Directions »
Set down exactly the lines of the listing below, please, beginning with the first and ending with the line that holds "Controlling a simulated".

Supplied material »
____

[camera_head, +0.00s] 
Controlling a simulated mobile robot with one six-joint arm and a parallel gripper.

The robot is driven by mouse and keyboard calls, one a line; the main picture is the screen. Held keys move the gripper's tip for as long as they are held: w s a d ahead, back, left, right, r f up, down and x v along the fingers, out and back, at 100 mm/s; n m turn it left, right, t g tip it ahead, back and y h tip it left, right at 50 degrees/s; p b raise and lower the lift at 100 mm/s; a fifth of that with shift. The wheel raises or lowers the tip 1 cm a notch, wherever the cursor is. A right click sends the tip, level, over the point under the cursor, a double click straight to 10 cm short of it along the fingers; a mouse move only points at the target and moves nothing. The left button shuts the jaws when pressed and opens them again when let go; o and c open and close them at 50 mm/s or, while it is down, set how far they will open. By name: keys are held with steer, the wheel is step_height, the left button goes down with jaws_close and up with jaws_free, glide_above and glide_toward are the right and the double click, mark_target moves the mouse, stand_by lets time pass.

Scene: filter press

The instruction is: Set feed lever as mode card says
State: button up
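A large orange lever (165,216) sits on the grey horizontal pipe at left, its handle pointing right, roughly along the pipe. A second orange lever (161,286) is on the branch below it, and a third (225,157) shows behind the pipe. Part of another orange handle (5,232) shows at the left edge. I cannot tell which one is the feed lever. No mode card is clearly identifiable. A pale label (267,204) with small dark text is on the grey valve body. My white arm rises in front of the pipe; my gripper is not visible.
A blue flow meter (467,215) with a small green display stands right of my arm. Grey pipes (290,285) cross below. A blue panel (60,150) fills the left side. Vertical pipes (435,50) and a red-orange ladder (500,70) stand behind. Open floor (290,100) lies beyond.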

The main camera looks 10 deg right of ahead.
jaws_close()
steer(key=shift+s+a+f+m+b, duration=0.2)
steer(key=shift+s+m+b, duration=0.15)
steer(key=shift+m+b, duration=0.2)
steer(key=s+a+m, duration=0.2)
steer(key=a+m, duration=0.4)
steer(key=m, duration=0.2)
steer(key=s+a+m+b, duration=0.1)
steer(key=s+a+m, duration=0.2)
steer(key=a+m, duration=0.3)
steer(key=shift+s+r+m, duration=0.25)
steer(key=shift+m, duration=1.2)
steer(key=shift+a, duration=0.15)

____

Solution for this task »
[camera_head, +0.00s] 
Controlling a simulated mobile robot with one six-joint arm and a parallel gripper.

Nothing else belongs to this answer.